Bryan Pearce, Americas Director of the Ernst & Young Entrepreneur Of The Year Award says entrepreneurs have long been committed to giving back, but this study sheds light on the growing number of entrepreneurial business leaders who are incorporating charitable commitments into their business strategies and company cultures.

In addition to being part of the business plan, nearly three in 10 (29 percent) entrepreneurs are seeking to engage with causes that align with their company's core mission.

Business benefits aside, entrepreneurs said their No. 1 reason for supporting corporate giving is the fact that it enables them, as leaders, to integrate their personal philosophies for giving into their corporate culture. More than half (55 percent) of entrepreneurs personally select the charities their companies will support.
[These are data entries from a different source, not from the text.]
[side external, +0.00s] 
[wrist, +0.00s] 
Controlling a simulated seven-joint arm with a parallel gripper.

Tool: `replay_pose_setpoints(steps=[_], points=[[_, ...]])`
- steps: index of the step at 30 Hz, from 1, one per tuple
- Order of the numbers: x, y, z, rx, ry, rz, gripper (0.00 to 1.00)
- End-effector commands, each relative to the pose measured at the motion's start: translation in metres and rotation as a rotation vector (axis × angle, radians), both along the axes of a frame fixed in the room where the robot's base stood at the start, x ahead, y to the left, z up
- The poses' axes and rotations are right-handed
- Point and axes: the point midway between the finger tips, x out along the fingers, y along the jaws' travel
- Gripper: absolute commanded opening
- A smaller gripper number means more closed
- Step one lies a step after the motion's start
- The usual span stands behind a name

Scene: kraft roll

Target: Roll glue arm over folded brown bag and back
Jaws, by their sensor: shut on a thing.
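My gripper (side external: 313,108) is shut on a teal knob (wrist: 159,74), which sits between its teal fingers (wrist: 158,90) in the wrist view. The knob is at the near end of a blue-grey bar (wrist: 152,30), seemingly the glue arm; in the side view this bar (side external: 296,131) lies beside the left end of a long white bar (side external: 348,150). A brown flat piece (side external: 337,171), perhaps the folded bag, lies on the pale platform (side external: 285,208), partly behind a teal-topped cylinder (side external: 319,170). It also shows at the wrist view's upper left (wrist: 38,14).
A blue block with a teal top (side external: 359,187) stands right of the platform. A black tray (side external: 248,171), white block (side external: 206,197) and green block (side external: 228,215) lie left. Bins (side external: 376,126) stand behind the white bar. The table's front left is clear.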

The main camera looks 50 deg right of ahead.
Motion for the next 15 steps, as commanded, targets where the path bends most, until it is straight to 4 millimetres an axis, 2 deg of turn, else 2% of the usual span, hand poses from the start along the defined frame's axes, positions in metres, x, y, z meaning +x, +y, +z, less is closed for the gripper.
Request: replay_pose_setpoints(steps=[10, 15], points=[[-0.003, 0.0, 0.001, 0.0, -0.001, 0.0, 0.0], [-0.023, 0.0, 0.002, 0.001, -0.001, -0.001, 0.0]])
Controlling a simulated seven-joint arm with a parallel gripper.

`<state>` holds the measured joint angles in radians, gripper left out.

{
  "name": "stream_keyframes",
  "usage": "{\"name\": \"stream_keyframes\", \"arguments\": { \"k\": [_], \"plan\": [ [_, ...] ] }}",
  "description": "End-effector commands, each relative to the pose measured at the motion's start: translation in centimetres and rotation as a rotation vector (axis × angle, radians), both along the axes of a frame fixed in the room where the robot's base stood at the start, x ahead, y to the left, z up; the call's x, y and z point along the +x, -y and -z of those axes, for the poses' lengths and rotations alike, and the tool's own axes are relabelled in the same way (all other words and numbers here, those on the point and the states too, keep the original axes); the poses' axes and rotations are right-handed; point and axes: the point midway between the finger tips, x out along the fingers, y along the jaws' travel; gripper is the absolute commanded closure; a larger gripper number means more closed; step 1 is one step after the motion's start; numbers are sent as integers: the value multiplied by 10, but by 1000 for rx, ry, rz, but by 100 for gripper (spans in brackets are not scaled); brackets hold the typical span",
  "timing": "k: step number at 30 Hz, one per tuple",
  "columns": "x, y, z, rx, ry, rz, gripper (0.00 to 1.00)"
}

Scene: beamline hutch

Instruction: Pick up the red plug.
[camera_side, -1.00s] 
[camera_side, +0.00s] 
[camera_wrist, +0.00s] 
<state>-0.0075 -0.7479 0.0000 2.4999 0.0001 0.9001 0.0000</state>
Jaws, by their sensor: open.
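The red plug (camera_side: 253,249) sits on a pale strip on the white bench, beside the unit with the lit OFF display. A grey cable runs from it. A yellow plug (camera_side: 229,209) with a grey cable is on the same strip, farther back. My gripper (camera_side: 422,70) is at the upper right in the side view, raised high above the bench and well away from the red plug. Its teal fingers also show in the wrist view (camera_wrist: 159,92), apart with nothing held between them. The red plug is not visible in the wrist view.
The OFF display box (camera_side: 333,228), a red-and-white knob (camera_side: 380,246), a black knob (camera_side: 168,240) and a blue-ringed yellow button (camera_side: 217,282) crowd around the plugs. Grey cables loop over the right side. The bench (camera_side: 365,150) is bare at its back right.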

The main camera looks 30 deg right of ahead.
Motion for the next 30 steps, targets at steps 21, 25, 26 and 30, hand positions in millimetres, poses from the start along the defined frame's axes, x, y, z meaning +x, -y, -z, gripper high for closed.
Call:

While often more public in their corporate philanthropic efforts, the majority (66 percent) of entrepreneurs describe their personal giving style as "quiet/passive." They may be known for their generous financial support of charities, but prefer not to be overtly recognized. Entrepreneurs also say their personal giving is driven by three key factors: gratitude for help received, empathy for those less fortunate and the financial resources and freedom to make a difference.

More than half (53 percent) report that charitable giving is now a key component of their overall personal financial plan.
For entrepreneurs, philanthropy often involves giving more than just money, but also providing their time and knowledge. According to the survey, most entrepreneurs (61 percent) currently sit on the board of a non-profit, and half (50 percent) currently chair a board or have chaired a board in the past.

Although increasing in popularity, donor-advised funds currently account for just 3 percent of America's $300 billion in giving; yet, 16 percent of entrepreneurs report that they use these strategic giving vehicles in their own personal philanthropy.

The Entrepreneurs & Philanthropy: Investing in the Future study was compiled from an online survey of 146 entrepreneurs by Harris Interactive between September 17th and October 6th, 2010. The study was conducted in cooperation with Ernst & Young, which invited their Entrepreneur Of The Year Award Winners Network to participate in the survey.